For many of us, the sense of wrongness emerges from childhood. Our early sexual memories are a melange of childhood sensuality and the deep sense of wrongness we felt from adults–the repression, the discomfort with their own adult sexuality displaced onto the inherent eroticism of their children.
And as adults, we live in a world of media in which depictions of dubious consent are so normalized. In which breathlessly panting “no” in the ear of the co-star is written to be part of the come-on. No wonder we adopt those scripts for ourselves, in our teenage bedrooms, in the back seats of cars, under the bleachers, in the dim rooms of our own sexual explorations — and then wonder why we don’t feel the way we think we are supposed to feel. Truthfully, seduction without consent is just violation. The real deliciousness comes, not from overpowering someone else’s no, but from the mutual awareness that we both want this, even though it scares us.

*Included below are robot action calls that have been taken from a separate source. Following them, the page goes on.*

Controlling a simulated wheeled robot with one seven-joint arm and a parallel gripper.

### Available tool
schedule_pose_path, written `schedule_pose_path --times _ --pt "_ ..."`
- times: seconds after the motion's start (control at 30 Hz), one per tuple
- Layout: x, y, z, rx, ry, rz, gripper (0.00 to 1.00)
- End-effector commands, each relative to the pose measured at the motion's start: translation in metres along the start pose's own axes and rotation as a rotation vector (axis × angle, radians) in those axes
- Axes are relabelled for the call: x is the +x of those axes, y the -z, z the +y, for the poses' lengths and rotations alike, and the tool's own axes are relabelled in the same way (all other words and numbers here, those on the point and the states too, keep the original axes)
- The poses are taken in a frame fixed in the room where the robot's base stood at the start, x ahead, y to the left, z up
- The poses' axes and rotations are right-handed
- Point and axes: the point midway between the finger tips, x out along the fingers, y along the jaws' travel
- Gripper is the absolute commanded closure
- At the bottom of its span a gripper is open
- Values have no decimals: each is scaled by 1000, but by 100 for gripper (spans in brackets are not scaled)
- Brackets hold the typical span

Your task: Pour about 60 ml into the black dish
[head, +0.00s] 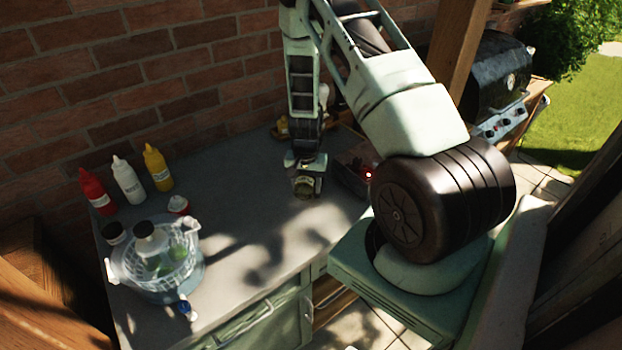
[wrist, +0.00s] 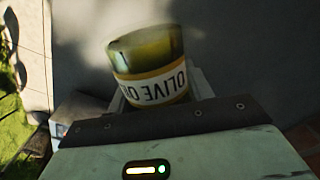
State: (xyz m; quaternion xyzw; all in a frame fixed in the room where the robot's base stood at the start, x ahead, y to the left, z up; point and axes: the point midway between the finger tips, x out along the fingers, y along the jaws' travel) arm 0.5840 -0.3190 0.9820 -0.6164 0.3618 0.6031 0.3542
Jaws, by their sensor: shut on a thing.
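My gripper (head: 305,178) is low over the middle of the grey counter in the head view. It is shut on a green-gold olive oil bottle (wrist: 148,62), whose white label reads upside down in the wrist view. In the head view only a small greenish part of the bottle (head: 304,187) shows below my gripper. I cannot tell how far the bottle is tilted or whether anything flows from it. I cannot make out the black dish in either view; my arm hides part of the counter behind it.
Red (head: 98,192), white (head: 128,180) and yellow (head: 158,167) squeeze bottles stand at the back left. A dark box (head: 350,178) is right of my gripper. The counter's middle (head: 245,215) is clear.

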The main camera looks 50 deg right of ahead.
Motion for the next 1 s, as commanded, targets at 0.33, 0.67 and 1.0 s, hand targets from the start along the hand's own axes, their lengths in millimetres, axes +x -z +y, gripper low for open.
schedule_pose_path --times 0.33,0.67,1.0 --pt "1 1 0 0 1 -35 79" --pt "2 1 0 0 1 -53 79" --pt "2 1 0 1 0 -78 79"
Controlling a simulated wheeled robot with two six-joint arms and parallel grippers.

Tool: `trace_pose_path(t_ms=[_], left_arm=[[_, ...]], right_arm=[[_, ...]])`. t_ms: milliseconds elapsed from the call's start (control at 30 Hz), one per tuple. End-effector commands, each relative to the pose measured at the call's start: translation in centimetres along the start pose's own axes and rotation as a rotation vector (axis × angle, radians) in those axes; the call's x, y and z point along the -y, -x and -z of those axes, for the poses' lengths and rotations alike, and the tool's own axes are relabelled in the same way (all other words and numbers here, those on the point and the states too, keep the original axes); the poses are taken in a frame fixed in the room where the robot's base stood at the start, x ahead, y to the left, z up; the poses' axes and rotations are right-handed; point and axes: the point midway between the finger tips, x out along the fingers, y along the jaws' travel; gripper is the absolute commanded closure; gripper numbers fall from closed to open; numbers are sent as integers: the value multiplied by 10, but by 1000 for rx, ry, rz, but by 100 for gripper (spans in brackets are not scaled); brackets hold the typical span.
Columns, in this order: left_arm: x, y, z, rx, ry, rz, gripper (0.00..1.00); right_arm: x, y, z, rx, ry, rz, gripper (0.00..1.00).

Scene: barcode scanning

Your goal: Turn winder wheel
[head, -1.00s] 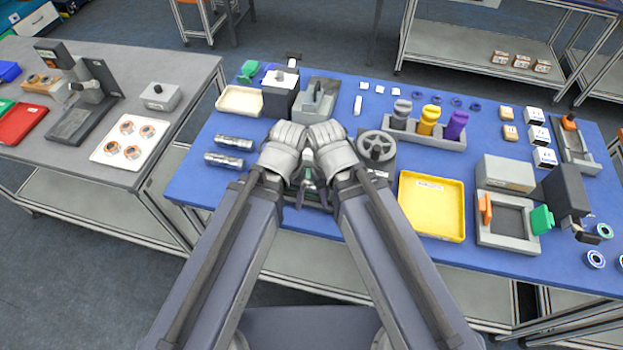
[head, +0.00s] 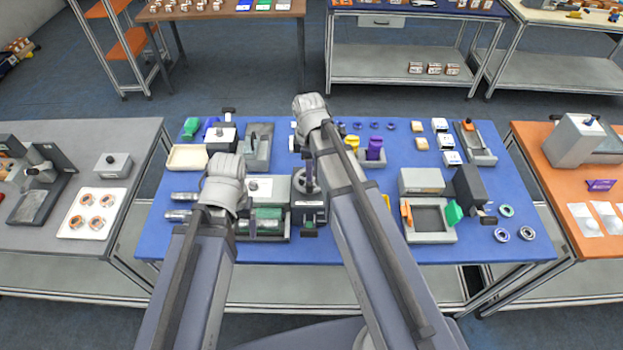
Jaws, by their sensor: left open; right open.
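The winder (head: 268,187) stands at the front middle of the blue table, a grey machine with a green roller (head: 266,226). Its grey wheel (head: 298,181) is at its right end, above a dark grey housing (head: 308,216), and is partly hidden by my right gripper. My right gripper (head: 309,187) is open and points down over the wheel; contact cannot be told. My left gripper (head: 248,222) is open and low in front of the winder's left part, partly hidden by my left wrist.
Metal cylinders (head: 182,215) lie at the left. A cream tray (head: 187,158) and a black-and-white device (head: 222,138) stand behind. A grey fixture (head: 430,222) with orange and green parts stands at the right. My right arm covers most of a yellow item (head: 386,200).

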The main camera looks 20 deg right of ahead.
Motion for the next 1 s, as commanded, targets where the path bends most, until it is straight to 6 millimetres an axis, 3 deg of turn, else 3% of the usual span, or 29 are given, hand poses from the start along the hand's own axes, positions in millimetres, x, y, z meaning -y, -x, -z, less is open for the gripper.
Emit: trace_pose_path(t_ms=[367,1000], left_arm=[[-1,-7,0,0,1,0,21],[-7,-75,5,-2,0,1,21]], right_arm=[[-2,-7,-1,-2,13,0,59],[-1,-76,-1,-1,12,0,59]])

So which one is the false no, and which one is real? The only way to tell is by feeling it in your own body; knowing it, trusting it, making it real through voice and action. And that is something you will never learn from a book or a magazine or a movie or the casually practiced gossip of your more sexually experienced peers. You will not feel it in yourself until you can unlearn the numbness and detachment and find your way back to your wild, wanting heart.